Following the collapse of the populist-conservative coalition government in Austria, Federal President Alexander Van der Bellen has appointed Vienna lawyer Brigitte Bierlein as interim Chancellor until elections are held in the Autumn.
Bierlein becomes the first woman in Austria to hold the Chancellorship after a successful career as a lawyer and judge.
In 2003, under the previous Austrian People’s Party and Freedom Party coalition, Bierlein was appointed as Vice-President of the Constitutional Court, Austrian newspaper Kronen Zeitung reports.
“The most important goal is currently to contribute to greater calm and to building trust between all [political] sides… in Austria, in Europe and in the whole world, Bierlein told media at a press conference alongside President Van der Bellen.

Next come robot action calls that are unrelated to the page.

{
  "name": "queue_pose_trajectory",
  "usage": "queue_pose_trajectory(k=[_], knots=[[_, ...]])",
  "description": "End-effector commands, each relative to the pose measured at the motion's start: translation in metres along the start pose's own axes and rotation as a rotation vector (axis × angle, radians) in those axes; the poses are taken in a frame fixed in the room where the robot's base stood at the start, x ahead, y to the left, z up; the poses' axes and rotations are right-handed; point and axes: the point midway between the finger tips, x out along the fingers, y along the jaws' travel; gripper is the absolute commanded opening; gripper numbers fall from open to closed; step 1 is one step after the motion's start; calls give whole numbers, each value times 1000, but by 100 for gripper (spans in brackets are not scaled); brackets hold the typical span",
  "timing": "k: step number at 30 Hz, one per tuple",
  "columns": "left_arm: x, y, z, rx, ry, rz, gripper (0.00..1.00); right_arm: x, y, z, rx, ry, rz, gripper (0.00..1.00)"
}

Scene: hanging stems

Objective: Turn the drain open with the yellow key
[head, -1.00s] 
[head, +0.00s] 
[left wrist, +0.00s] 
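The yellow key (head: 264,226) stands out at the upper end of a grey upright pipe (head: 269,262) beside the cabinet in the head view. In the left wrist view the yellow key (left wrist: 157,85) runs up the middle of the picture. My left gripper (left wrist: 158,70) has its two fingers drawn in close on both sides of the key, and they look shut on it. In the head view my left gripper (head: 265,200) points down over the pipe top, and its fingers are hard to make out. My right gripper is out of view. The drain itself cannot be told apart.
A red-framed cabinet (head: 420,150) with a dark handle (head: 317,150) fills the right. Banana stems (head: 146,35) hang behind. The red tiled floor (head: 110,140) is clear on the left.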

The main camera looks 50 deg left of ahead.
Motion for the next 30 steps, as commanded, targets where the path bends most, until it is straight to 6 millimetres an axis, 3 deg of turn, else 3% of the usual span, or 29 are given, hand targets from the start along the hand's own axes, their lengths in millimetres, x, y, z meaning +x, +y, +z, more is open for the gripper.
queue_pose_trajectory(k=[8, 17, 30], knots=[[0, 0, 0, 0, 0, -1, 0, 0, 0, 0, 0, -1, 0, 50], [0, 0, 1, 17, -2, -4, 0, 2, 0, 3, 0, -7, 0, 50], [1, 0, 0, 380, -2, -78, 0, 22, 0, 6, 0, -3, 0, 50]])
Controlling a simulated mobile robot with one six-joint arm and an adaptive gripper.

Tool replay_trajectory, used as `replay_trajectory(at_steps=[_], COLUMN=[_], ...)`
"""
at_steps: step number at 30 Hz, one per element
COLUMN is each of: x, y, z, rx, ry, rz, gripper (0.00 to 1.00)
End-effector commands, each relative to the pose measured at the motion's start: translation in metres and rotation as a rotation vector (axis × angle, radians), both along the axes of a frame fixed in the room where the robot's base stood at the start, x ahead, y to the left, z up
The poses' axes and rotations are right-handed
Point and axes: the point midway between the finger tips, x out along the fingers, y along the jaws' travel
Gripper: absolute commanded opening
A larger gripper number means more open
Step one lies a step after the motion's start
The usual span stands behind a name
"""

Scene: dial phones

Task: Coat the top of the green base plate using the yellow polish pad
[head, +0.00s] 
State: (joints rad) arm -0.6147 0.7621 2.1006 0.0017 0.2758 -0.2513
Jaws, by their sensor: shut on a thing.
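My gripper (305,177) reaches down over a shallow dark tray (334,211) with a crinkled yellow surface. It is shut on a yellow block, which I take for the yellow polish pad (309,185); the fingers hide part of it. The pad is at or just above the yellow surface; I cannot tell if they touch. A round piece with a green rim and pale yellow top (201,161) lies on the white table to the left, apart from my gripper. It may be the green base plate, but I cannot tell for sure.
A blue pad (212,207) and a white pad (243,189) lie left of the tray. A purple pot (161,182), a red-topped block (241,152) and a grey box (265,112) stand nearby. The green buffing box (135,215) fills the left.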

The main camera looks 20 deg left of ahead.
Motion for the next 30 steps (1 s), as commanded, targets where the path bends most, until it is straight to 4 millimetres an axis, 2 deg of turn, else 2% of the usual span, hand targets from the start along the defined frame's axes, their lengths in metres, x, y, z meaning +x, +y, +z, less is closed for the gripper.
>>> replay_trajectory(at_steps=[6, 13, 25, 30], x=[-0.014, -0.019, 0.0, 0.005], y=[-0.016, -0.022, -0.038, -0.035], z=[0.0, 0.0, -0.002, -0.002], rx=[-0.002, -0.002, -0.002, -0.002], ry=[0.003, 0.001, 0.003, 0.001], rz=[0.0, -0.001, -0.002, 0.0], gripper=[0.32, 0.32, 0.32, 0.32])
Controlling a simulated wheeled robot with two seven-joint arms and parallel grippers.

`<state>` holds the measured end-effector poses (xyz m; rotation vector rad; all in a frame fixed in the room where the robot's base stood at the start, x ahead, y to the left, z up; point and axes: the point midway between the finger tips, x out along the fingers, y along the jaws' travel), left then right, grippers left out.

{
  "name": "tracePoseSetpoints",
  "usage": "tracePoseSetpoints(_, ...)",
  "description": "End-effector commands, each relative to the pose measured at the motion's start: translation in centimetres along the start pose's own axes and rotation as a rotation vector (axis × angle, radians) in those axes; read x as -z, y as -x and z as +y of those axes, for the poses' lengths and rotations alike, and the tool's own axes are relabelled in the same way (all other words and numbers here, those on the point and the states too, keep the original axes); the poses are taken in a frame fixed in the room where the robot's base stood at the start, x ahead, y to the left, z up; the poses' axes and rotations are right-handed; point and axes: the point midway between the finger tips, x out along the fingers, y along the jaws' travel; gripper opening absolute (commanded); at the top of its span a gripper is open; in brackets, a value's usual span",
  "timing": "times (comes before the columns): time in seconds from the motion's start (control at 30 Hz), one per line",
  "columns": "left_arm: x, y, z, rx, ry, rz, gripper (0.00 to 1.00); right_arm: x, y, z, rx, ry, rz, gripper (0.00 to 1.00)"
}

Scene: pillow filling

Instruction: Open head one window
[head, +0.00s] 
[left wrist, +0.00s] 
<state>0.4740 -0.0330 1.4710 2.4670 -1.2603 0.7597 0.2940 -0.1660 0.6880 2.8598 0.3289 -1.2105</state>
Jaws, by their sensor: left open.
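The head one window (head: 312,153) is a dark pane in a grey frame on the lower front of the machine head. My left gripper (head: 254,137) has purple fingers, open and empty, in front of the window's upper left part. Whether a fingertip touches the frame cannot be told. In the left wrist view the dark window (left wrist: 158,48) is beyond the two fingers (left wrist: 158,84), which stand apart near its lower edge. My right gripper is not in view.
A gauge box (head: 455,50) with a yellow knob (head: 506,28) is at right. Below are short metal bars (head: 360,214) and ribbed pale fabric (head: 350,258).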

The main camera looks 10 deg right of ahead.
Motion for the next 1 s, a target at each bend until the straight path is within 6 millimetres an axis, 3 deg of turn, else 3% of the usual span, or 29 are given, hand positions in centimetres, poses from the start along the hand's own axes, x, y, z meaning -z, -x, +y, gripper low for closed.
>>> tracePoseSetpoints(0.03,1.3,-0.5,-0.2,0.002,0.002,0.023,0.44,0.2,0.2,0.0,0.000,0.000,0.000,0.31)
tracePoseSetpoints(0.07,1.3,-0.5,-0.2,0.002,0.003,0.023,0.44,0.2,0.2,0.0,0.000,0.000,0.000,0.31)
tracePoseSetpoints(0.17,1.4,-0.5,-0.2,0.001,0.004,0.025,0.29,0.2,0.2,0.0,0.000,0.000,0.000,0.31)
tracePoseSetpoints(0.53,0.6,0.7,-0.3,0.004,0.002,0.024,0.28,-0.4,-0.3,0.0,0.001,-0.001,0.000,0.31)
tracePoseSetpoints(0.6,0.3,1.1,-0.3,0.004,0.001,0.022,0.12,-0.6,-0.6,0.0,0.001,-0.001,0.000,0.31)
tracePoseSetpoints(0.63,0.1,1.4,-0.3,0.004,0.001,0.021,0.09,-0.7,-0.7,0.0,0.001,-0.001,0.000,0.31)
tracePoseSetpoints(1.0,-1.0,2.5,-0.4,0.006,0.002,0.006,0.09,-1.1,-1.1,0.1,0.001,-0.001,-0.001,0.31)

Van der Bellen, a leftist from Austria’s Green Party, said that he and Chancellor Bierlein would be looking to appoint technocrats to the various ministries, including diplomat Alexander Schallenberg, who is expected to take over as Foreign Minister.
“In the coming months, we will, no doubt, not see any big, lasting legislative initiatives. It is much more about a good and orderly administration of state affairs,” Van der Bellen said.
The new interim government comes after the Ibiza scandal, which involved former populist Vice-Chancellor Heinz-Christian Strache promising to help a woman claiming to be the niece of a Russian oligarch to buy the Kronen Zeitung newspaper and help the Freedom Party get elected.
The woman turned out to be a fake and cameras and microphones had been set up in the villa where the meeting took place in 2017, prior to national elections.
The scandal led to Strache resigning and then the entire Freedom Party resigning from the coalition government after then-Chancellor Sebastian Kurz, of the centre-right Austrian People’s Party, fired Freedom Party interior minister Herbert Kickl.
On Monday, Kurz faced and lost a vote of no confidence and was forced to step down as Chancellor.